Description of the task:
Scan the entries below for the word "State". Copy each line that has it.

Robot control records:
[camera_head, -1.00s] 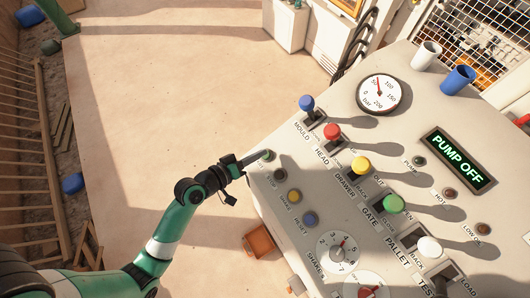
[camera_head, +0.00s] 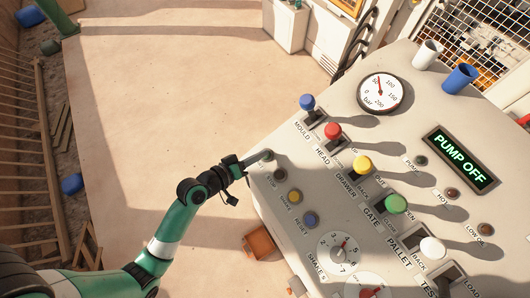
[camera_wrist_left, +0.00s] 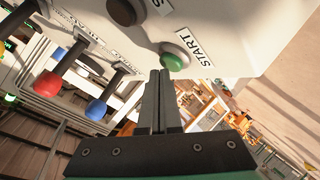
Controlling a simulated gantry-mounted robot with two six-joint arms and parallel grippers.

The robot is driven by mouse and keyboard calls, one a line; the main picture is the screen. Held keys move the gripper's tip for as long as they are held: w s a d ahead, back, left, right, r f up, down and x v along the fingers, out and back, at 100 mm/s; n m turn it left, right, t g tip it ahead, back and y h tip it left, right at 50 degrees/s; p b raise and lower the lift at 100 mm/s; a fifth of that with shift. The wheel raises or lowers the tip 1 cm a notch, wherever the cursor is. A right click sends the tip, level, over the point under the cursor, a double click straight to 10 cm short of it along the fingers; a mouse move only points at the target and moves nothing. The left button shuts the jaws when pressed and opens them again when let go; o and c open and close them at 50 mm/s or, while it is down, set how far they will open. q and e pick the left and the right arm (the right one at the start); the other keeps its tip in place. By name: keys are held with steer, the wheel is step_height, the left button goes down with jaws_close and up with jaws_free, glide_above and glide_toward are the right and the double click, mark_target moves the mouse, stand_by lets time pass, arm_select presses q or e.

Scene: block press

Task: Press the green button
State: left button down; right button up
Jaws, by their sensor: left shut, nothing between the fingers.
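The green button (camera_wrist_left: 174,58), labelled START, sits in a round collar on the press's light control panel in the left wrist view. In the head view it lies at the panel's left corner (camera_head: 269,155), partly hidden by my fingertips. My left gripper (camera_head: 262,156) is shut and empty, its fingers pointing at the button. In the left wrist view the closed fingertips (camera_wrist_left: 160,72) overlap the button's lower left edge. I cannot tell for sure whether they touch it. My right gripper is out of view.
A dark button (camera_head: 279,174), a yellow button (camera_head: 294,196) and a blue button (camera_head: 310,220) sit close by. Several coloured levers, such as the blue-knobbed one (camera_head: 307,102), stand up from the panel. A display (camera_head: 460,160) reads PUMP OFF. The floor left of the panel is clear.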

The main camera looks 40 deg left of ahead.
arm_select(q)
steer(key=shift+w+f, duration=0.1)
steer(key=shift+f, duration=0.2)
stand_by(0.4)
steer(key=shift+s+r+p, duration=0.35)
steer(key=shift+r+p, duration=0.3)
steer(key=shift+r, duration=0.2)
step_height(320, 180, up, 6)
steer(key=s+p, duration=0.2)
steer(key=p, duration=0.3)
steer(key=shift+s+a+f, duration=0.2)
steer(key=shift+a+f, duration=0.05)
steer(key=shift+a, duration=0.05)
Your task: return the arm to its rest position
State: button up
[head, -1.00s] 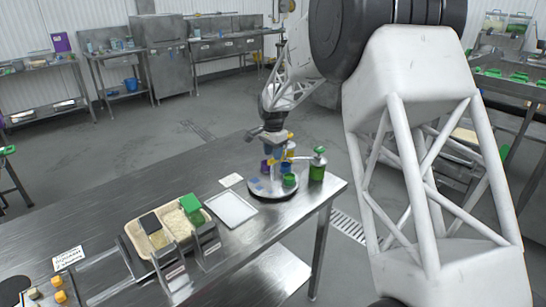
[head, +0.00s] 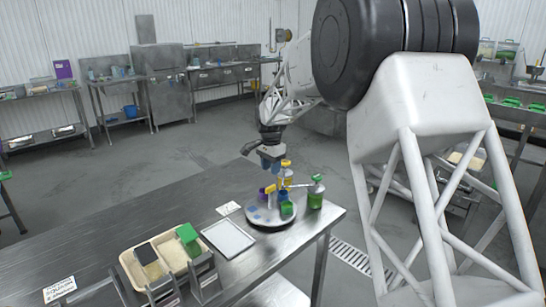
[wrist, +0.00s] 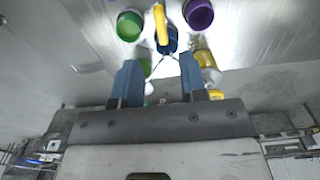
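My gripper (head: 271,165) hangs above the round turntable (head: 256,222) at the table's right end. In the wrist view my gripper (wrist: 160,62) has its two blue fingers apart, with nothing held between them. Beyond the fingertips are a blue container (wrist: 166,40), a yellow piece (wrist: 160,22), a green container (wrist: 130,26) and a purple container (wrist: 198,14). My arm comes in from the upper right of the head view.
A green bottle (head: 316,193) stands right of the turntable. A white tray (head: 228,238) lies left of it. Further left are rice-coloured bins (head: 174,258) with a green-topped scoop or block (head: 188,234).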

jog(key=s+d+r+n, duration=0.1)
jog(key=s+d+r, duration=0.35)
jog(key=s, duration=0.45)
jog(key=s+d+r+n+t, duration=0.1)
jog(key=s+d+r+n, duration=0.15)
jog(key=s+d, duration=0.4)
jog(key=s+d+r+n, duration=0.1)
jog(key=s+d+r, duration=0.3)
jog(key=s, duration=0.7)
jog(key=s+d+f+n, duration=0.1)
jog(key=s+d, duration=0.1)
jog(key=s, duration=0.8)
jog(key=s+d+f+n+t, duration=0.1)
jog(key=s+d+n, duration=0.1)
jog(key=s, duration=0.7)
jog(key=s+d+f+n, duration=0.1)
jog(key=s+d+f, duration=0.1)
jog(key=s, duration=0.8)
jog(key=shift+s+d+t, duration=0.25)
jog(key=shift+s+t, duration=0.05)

==

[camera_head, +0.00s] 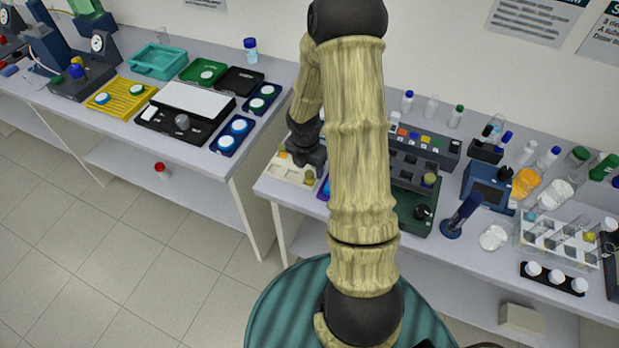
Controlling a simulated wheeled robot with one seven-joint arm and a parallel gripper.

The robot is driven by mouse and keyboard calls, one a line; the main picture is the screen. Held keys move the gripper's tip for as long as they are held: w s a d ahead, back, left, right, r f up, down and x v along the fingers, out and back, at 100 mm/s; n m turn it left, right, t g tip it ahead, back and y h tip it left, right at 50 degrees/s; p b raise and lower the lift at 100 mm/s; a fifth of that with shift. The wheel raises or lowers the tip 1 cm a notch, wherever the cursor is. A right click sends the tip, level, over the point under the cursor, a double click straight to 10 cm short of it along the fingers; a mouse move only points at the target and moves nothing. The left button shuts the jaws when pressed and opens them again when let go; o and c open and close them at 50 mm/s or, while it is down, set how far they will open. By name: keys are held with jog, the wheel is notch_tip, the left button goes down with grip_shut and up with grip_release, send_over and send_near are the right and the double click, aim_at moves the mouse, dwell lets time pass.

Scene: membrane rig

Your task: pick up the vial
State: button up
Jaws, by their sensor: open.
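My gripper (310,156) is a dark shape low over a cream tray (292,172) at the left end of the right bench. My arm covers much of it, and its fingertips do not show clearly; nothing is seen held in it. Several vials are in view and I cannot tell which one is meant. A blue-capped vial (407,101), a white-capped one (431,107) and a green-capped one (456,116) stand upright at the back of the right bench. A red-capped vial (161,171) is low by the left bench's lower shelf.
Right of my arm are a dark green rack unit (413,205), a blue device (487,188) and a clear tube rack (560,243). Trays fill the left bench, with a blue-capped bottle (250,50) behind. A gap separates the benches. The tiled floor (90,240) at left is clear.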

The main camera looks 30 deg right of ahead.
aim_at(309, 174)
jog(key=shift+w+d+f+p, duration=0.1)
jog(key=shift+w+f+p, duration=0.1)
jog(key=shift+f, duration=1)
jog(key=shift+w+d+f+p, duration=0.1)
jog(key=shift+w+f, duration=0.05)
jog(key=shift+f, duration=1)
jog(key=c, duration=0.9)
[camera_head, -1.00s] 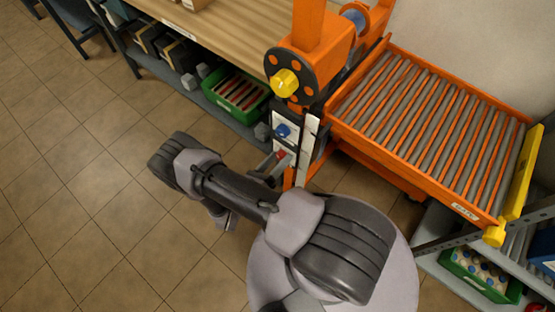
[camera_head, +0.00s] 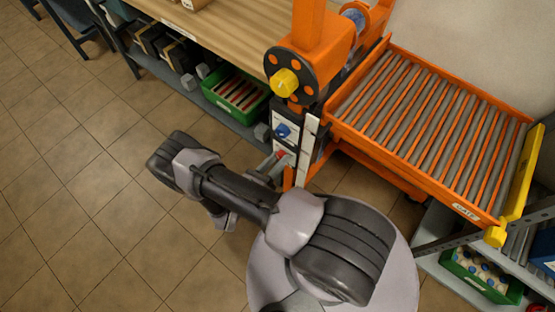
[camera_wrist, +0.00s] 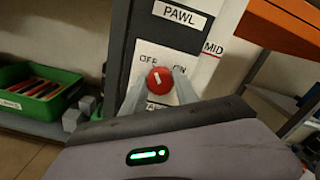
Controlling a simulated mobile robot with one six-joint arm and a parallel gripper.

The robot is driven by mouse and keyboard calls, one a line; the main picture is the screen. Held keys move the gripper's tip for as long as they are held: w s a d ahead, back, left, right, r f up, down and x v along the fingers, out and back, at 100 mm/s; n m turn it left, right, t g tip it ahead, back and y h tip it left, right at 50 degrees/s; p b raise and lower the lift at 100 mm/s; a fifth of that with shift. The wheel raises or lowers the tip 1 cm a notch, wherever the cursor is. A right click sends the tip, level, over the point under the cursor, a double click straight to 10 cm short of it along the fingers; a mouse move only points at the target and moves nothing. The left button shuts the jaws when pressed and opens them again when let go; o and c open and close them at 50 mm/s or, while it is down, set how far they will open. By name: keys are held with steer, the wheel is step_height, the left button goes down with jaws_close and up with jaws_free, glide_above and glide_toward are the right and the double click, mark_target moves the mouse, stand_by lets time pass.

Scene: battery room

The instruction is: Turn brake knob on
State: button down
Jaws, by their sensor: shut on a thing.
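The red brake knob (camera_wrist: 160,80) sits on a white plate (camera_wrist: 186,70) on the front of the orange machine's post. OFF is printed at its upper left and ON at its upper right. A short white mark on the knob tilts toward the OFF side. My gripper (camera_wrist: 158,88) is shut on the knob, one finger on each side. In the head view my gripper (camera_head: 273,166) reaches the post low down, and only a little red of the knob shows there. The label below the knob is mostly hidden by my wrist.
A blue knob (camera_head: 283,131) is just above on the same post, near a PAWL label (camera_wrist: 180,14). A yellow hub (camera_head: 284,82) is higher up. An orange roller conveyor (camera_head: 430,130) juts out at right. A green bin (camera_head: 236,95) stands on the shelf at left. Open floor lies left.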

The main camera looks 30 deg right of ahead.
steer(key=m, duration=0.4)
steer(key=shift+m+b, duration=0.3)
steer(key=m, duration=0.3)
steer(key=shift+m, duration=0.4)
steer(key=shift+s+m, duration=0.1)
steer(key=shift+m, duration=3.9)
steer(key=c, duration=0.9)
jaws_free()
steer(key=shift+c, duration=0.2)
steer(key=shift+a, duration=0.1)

Result:
State: left button down; right button up
State: button up
State: button up
State: button down

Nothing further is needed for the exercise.